News & Events

Volunteers Highlight: Wildlife Camera Teams

Author: Lilly Schneider | 10/24/22

Man in forest

A volunteer places bait on a tree to attract animals into the camera’s range.

Over the summer, an enthusiastic group of volunteers from our community helped the Land Trust with an important project: installing and monitoring wildlife cameras at our Snow Creek Forest Preserve, Valley View Forest, Chai-yahk-wh Preserve, the Quimper Wildlife Corridor, and Duckabush Riparian Forest Preserve. 

“Seeing which types of animals are using our preserves helps us learn if we’re providing adequate habitat for them and gain a deeper understanding of the land,” says Cristina Villalobos, Jefferson Land Trust Office and Preserve Assistant, who led the volunteers on this project. “We also want to be able to educate our community about the kinds of animals that are using our preserves.” 

Check out some highlights from the cameras below!



With guidance from Jefferson Land Trust staff, the volunteers split into teams and gamely ventured through thick brush to install the cameras at various remote locations on Land Trust preserves in early July.
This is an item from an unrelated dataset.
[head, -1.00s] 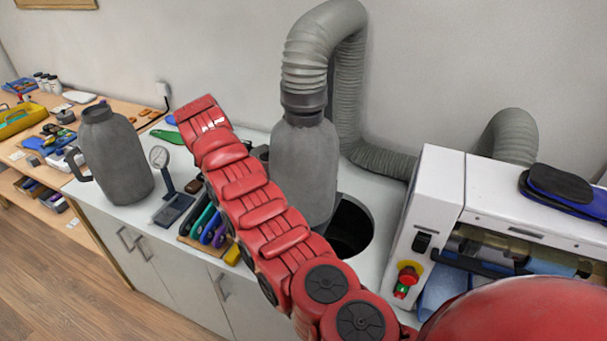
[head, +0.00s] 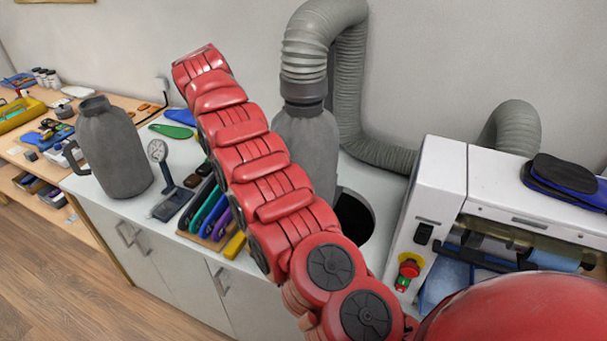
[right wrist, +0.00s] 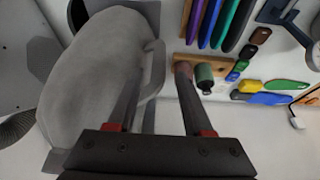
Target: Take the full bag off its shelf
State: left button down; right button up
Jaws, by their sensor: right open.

The teams then visited each camera site twice to check the cameras, switch out the SD cards, and replenish the bait that encouraged animals to linger in the camera’s view, before returning to take down the cameras in September.

Smiling man taking selfie with young woman smiling behind him in forest

Volunteer Herb Tracy takes a selfie with Land Trust Office and Preserve Assistant Cristina Villalobos while installing wildlife cameras at Chai-yahk-wh Preserve.

Over the 12 weeks the cameras were up, they captured images of a wide array of wildlife, including many deer, a couple of woodpeckers, a turkey vulture, coyotes, field mice, raccoons, opossums, black bears, and a cougar. 

Many folks involved with this volunteer effort had worked with wildlife cameras before, either with the Land Trust or elsewhere. Those new to the cameras were given training — including how to wrap the perfect “burrito” of raw chicken and chicken wire, which is secured in the camera’s range. This design is to ensure that multiple animals get the chance to nibble at the bait, though the cameras caught many creatures trying to make off with the whole burrito for themselves.

“We had an amazing group of volunteers,” Cristina says. “It was great to be out on the land engaging with community members and helping them become familiar with the animals who share this land with us.”

A big thank you to our wildlife camera volunteers!